Saya teringat peristiwa naas pada Sabtu, 27 Juli 1996 di Kantor DPP Partai Demokrasi Indonesia (PDI) di Jl. Pangeran Diponegoro No.58, RT.1/RW.2, Menteng, Kota Jakarta Pusat, kenapa sangat memorable bagi saya? Saat itu saya masih sebagai karyawan magang di sebuah majalah berita nasional di jalan MH Thamrin, hampir setiap hari melewati kantor pusat PDI itu.
Menjelang penyerbuan Kantor PDI tersebut, dari hari Senin - Jumat saat melintas, saya sering melihat kerumunan aktifis PDI Pro - Mega yang di halaman dan depan kantor tersebut paska penolakan terhadap Megawati sebagai Ketua PDI oleh rezim Orde Baru (Orba).
Sempat terpikirkan saat itu, kenapa penggerudukan kantor PDI oleh massa Pro- Soerjadi (Ketua PDI Konggres Medan) yang didukung aparat militer tersebut dilakukan pada hari Sabtu? Ternyata untuk menghindari kekacauan pada saat hari kerja, pada masa itu rezim Orde Baru digadang - gadang sebagai salah satu kekuatan ekonomi terbesar di Asia.
Tentu pertimbangannya adalah kekacauan yang ditimbulkan bakal menganggu aktivitas bisnis di Jalan Pangeran Diponegoro dan sekitarnya, seperti kawasan Jalan Thamrin, Menteng, dan Sudirman yang posisinya tak terlalu jauh.
Pada hari senin, 29 Juli 1996 sejumlah media cetak menurunkan berita penyerbuan pendukung PDI Pro-Soerjadi ke Kantor PDI yang diduduki oleh massa Pro- Megawati. Sejumlah orang ditangkap, beberapa orang dikabarkan hilang dan menurut tuturan tetangga saya yang saat itu bekerja di RSCM ratusan orang meninggal di lokasi kejadian.

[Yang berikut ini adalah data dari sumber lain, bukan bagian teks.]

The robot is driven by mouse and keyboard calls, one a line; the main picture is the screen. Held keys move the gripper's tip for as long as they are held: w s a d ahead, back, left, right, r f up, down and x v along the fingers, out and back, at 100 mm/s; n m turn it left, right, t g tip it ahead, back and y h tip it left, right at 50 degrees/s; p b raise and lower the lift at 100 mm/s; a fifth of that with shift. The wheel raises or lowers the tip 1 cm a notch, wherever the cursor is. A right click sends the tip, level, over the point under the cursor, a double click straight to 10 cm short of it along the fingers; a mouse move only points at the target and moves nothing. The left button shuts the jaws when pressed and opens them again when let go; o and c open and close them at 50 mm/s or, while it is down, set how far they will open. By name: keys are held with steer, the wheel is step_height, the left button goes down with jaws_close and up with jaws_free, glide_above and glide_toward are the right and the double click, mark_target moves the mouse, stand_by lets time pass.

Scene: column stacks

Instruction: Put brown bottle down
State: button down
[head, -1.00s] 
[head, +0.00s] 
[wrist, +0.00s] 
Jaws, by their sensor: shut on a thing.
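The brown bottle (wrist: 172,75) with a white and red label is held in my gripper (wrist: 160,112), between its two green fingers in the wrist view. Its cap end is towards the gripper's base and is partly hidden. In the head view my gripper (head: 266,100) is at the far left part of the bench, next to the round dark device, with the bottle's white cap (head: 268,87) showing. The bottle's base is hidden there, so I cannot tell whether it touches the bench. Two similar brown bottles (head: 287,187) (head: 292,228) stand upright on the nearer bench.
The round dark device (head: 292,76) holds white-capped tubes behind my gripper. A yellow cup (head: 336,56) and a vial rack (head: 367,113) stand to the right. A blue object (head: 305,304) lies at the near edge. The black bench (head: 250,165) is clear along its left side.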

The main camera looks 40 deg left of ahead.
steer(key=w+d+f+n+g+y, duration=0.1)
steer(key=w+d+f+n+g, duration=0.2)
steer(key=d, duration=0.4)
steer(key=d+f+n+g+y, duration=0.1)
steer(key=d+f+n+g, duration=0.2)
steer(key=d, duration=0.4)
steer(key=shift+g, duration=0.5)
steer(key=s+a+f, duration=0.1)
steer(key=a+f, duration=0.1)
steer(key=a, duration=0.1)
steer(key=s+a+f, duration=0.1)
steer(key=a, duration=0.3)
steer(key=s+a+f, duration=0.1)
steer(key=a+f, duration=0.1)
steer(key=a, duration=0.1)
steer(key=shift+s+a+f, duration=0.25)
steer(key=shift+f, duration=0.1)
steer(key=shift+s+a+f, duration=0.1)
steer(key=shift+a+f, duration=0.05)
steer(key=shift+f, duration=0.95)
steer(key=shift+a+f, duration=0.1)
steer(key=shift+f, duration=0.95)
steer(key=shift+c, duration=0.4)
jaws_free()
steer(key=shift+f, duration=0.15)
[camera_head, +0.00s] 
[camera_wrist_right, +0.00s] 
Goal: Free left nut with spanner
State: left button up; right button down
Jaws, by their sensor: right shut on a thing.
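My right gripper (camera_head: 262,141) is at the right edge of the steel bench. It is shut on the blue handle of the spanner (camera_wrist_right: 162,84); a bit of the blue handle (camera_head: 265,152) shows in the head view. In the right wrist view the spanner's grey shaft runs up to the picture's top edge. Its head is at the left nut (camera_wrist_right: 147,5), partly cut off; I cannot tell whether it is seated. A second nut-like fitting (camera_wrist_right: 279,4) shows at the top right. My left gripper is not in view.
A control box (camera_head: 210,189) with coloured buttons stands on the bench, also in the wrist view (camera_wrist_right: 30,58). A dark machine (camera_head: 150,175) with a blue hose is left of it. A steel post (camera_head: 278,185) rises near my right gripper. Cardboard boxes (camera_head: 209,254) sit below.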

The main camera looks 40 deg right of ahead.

Namun sampai hari ini saya belum menemukan data pasti, berapa korban nyawa pada peristiwa tersebut, beberapa tahun lalu Komnas HAM pernah merilis data korban meninggal hanya 5 orang.
Sampai hari ini jumlah nyawa melayang dari peristiwa tersebut masih gelap, terbesit dalam pikiran saya, mengapa saat Megawati menjadi Presiden RI ke-4 tak berupaya mengungkap secara resmi peristiwa tersebut?
Dalam satu kesempatan diskusi dengan Sekjen PDIP Hasto Kristiyanto dan Wasekjen, Ahmad Basarah di lokasi peristiwa berdarah 27 Juli 1996 itu, saya menangkap sebuah penjelasan, kenapa Megawati tak membalas dendam saat berkuasa.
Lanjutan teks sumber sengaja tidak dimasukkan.